Hoop house up and seedlings are started.


• What do you do to prepare your soil for planting?


I spread compost and manure whenever possible, and plow or rototill lightly – I am working toward a minimal or no-till system. Then spread organic fertilizer and lime at the appropriate time, and run pigs and chickens through the old garden plots to till the soil and spread more manure. I use North Country Organics fertilizer.


• Do you have a natural water source on your property?


Unfortunately I do not, so I am taking steps now to collect rain water from the roofs and am going to excavate a small pond and install a solar panel to power the well in case of a power failure.


• What are your goals for your farm?


While I do have goals to expand, at the same time I want to “keep it simple” and raise more animals for meat, fine tuning what vegetables I grow to match them with consumer demand and increasing my self-sufficiency as much as possible, which was one of my main reasons for wanting to homestead in the first place.
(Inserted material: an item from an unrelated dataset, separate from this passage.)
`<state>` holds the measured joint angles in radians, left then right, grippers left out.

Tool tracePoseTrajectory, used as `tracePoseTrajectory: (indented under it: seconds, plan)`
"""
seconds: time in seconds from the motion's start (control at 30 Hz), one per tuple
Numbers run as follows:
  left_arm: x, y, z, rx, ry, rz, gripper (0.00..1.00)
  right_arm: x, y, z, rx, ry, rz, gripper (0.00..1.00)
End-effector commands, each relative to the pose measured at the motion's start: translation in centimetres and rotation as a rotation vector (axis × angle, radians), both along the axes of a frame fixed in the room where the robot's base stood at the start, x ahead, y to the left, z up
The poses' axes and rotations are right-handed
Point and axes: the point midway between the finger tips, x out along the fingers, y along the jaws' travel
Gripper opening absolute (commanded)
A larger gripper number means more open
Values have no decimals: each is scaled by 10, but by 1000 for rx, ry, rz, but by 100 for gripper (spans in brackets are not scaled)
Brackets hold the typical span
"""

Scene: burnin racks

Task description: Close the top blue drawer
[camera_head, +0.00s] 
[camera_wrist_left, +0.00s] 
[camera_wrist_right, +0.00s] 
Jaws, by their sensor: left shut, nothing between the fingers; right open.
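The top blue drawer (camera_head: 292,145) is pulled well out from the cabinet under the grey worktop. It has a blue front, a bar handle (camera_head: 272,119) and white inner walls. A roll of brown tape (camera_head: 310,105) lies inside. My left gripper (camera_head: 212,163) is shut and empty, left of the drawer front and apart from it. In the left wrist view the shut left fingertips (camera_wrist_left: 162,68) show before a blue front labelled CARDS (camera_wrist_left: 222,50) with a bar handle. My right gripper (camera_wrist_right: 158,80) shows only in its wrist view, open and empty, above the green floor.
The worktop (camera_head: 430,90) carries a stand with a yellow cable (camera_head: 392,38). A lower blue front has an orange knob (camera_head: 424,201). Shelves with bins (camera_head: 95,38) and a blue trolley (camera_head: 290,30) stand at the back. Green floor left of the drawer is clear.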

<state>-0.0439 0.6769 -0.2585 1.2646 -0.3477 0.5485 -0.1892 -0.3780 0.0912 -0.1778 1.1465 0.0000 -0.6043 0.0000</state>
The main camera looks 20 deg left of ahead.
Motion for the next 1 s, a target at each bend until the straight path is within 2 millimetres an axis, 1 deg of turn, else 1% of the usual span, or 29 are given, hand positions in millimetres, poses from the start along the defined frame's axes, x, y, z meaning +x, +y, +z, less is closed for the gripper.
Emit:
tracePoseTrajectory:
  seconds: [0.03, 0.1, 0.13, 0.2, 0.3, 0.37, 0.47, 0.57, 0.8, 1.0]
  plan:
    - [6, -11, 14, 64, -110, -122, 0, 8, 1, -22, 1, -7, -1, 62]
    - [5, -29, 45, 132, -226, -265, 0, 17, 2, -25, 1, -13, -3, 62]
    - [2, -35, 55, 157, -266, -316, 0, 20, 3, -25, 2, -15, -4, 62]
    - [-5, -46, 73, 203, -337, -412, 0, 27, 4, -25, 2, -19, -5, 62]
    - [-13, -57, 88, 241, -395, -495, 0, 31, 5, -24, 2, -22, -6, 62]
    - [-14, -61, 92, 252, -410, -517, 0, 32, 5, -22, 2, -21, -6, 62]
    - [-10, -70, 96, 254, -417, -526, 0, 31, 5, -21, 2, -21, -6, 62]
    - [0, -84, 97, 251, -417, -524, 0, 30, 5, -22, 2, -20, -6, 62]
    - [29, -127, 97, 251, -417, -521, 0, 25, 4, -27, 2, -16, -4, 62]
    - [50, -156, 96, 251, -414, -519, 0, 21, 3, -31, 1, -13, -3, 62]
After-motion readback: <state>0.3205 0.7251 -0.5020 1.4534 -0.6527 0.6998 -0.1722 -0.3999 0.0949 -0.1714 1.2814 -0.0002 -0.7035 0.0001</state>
I want freezers and shelves full of homegrown food to last the winter and plan to have my land provide as much wood-fired heat and solar energy as it can for my home and farming facilities. I would like to raise cows for raw milk and perhaps start a meat CSA, as you rarely see them available in our area. I would also like to plant some fruit trees and some of the lesser-seen berry bushes and perhaps some kiwi vines.


Barn and tractor at Copper Hill Farm in Somers CT.


We wish Greg the best of luck with the “new” Copper Hill Farm in Somers as he settles in and adds to his inventory of livestock, gardens and pastures. We look forward to visiting him at the market in the coming year.